El Ultimo lector met en jeu deux personnages qui, autour d'eux, attirent toute l'intrigue du livre. Sur un versant se déploie Remigio : dès la scène liminaire, au fond d'un puit asséché (car mexicain), il découvre le corps, mettons, plus très vif, d'une fillette, et balafre son visage en tentant de la remonter à coup de crochet : immédiatement, il craint d'être inculpé. De l'autre, il y a Lucio, bibliothécaire esseulé, bibliovore affamé et insatisfait, qui passe (gaspille?) ses journées à lire des romans. Détail intriguant : au parcours des ouvrages, il frappe, suivant le bonification de la lecture, la plupart de ses livres d'un tampon « CENSURÉ ». Ce rapport de Lucio aux livres accouche de la recherche assez prenante d'une issue pour le tragique du cas de Remigio.

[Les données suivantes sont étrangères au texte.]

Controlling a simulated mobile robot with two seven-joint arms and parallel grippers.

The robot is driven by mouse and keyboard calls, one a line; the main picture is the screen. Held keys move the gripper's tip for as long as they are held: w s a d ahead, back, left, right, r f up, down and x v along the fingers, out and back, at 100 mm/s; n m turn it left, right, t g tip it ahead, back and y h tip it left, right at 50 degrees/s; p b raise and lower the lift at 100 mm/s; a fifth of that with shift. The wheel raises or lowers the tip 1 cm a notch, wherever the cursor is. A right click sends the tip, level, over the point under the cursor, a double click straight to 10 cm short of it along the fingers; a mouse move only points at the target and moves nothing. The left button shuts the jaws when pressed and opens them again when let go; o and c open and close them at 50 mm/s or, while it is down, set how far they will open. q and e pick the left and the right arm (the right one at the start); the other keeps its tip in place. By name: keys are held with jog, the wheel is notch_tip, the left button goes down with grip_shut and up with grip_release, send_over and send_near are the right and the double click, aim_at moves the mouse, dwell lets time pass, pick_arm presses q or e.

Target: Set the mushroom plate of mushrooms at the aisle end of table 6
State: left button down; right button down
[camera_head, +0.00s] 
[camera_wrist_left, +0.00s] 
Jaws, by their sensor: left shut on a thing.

Consonances espagnoles aidant, le bouquin reste très en prise avec une certaine description du Mexique, de son désert, de l'ambiance de ses quartiers miteux, déconstruits, hétéroclites. L'auteur s'échine, avec un certain brio, à charger d'intérêt romanesque un village mexicain isolé.

Le cumul de ces éléments, plutôt originalement croqués du reste, filent une méthode narrative particulière. En effet : bien que faisant figure de toile de fond et de fil conducteur, le cadre mexicain inauguré par l'incipit est constamment incrusté, par séries de mises en abyme, d'autres mondes romanesques, tirés du répertoire littéraire de Lucio : la Mort de Babette, le Pommier... Et, bien entendu, sans aucun avertissement textuel. Au lecteur de deviner.

À mesure que s'implante l'action, les noms des personnages fictifs et réels s'intervertissent sans problème, les histoires s'entre-mêlent, en profitant des similitudes. Se construit cette encapsulation des récits, hallucinante. Bien plus, le narrateur transpose les situations pour concevoir des portes de sortie aux problèmes qu'il affronte avec Remigio — le cadavre, la façon de le cacher, comment mentir aux enquêteurs. Par moments, il devient difficile de savoir ce qui se passe ou non et pour qui. Plane ainsi, au coeur du livre, une merveilleuse confusion qui fait transpirer d'angoisse et qui court sur tout le roman.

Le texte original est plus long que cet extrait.